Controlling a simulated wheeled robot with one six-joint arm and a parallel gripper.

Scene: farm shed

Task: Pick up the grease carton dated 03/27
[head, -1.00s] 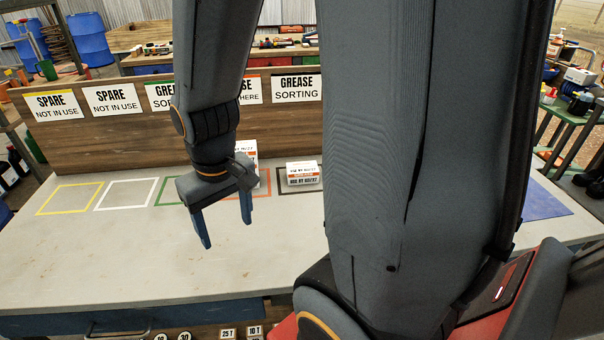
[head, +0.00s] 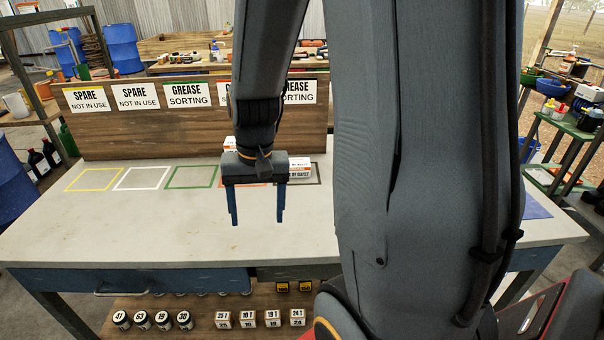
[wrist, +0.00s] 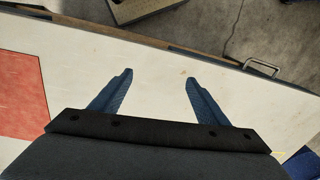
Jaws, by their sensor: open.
━━━━
Without the pictures, transcribe the listing above exactly.

Controlling a simulated wheeled robot with one six-joint arm and a parallel gripper.

Scene: farm shed

Task: Pick up the grease carton dated 03/27
[head, -1.00s] 
[head, +0.00s] 
[wrist, +0.00s] 
Jaws, by their sensor: open.

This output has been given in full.